## Begin Task data
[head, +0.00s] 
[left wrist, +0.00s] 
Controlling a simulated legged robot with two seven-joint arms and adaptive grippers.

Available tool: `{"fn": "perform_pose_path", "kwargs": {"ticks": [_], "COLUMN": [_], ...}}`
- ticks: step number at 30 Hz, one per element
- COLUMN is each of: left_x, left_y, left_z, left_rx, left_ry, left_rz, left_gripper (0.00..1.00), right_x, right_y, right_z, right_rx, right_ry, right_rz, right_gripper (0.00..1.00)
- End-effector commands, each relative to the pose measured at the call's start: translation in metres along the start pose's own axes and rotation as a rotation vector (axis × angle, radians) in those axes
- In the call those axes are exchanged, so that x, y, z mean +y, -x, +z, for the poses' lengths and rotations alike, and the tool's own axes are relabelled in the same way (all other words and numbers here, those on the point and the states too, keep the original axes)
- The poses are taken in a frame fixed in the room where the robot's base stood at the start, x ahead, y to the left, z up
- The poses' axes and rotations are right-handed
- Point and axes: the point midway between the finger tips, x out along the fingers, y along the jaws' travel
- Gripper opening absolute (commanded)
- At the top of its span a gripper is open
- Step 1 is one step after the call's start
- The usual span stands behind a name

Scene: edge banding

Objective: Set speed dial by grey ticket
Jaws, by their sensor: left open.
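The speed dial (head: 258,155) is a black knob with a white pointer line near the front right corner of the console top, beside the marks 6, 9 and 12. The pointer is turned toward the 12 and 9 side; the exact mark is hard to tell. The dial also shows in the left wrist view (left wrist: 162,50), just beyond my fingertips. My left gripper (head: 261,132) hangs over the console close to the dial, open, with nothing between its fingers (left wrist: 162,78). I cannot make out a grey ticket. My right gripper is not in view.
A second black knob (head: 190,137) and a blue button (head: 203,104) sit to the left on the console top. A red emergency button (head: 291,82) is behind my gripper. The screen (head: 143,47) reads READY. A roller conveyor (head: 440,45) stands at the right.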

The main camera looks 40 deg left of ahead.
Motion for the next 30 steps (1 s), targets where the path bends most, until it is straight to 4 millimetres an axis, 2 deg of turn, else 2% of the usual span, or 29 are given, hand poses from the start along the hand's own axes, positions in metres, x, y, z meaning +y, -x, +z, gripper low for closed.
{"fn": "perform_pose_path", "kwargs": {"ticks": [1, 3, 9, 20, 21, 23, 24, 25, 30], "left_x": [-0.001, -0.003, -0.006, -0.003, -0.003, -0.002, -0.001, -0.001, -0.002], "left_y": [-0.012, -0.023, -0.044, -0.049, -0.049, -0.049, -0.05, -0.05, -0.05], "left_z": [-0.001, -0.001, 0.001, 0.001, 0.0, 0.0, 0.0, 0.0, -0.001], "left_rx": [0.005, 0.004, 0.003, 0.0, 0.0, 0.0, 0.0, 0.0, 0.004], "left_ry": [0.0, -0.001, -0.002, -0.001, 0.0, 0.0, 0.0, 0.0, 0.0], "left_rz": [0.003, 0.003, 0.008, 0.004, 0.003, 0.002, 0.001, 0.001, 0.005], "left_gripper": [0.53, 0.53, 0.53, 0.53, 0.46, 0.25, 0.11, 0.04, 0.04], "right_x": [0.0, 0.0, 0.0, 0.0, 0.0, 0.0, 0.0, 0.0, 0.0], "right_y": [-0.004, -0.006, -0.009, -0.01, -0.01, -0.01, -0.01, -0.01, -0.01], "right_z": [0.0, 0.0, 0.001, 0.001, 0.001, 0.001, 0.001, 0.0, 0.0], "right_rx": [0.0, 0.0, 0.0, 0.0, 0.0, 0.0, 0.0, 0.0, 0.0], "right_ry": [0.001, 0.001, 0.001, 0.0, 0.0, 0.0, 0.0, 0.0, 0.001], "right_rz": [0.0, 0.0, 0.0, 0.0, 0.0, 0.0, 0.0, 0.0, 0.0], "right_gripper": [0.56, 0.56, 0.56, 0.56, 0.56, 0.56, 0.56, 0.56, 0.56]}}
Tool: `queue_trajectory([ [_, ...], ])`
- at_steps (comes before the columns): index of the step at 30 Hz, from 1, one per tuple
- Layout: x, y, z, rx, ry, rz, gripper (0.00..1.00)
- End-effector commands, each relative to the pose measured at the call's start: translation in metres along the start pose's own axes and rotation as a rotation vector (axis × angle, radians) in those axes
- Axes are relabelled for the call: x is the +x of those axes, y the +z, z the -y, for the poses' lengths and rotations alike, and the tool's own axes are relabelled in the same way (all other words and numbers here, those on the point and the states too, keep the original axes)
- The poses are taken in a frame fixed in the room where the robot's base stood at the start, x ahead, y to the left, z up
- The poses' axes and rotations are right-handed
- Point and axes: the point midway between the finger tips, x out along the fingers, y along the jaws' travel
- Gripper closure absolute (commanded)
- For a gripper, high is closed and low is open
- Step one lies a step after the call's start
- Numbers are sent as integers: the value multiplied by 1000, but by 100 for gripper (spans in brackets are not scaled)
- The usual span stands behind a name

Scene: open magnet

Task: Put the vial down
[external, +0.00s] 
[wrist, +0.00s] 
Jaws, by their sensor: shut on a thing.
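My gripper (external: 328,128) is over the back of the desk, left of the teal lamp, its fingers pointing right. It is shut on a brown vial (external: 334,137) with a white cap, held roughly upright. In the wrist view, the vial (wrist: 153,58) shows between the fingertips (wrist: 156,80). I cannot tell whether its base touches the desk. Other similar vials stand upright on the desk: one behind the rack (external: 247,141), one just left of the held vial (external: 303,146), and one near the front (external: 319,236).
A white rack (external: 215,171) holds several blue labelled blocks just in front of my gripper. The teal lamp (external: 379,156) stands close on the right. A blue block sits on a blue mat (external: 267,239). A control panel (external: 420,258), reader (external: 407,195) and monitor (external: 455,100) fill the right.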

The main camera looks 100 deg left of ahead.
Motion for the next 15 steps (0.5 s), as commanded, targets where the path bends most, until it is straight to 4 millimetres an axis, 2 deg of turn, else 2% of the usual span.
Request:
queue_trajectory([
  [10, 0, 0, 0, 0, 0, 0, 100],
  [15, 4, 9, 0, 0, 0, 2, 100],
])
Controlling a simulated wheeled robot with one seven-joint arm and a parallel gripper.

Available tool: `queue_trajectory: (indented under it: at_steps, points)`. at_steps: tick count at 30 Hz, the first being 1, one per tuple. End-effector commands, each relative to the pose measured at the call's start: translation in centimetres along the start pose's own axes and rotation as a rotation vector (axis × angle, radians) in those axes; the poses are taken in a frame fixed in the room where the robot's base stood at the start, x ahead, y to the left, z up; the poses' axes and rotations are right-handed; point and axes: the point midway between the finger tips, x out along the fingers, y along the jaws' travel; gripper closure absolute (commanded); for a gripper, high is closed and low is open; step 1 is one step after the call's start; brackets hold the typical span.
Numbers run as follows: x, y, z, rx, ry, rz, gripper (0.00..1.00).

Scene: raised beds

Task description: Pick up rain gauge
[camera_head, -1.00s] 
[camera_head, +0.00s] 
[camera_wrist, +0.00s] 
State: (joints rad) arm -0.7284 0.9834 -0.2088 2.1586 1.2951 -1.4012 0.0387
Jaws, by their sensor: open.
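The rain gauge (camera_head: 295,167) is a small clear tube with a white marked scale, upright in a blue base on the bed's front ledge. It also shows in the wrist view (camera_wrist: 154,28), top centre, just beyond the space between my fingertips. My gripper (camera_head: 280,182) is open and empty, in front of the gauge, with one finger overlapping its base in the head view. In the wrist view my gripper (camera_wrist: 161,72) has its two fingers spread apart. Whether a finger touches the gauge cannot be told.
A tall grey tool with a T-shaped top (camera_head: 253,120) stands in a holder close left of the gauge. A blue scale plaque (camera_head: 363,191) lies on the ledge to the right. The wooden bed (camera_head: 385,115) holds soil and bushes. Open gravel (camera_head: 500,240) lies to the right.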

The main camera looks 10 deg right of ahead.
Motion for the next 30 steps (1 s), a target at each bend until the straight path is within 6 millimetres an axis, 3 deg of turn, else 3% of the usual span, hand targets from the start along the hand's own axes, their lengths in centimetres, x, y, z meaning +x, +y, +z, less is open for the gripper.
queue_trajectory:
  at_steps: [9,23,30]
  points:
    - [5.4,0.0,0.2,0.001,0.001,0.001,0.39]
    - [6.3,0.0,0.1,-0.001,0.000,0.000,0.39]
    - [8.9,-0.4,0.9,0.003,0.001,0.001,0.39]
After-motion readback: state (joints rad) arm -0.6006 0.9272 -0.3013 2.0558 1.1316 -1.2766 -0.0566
## End Task data
* [What you are asked to do]:
Above are some lines. Repeat exactly, and only, those from the line that has "[camera_head, -1.00s]" through the line that has "The main camera looks 10 deg right of ahead.".

* [Worked solution]:
[camera_head, -1.00s] 
[camera_head, +0.00s] 
[camera_wrist, +0.00s] 
State: (joints rad) arm -0.7284 0.9834 -0.2088 2.1586 1.2951 -1.4012 0.0387
Jaws, by their sensor: open.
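The rain gauge (camera_head: 295,167) is a small clear tube with a white marked scale, upright in a blue base on the bed's front ledge. It also shows in the wrist view (camera_wrist: 154,28), top centre, just beyond the space between my fingertips. My gripper (camera_head: 280,182) is open and empty, in front of the gauge, with one finger overlapping its base in the head view. In the wrist view my gripper (camera_wrist: 161,72) has its two fingers spread apart. Whether a finger touches the gauge cannot be told.
A tall grey tool with a T-shaped top (camera_head: 253,120) stands in a holder close left of the gauge. A blue scale plaque (camera_head: 363,191) lies on the ledge to the right. The wooden bed (camera_head: 385,115) holds soil and bushes. Open gravel (camera_head: 500,240) lies to the right.

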The main camera looks 10 deg right of ahead.

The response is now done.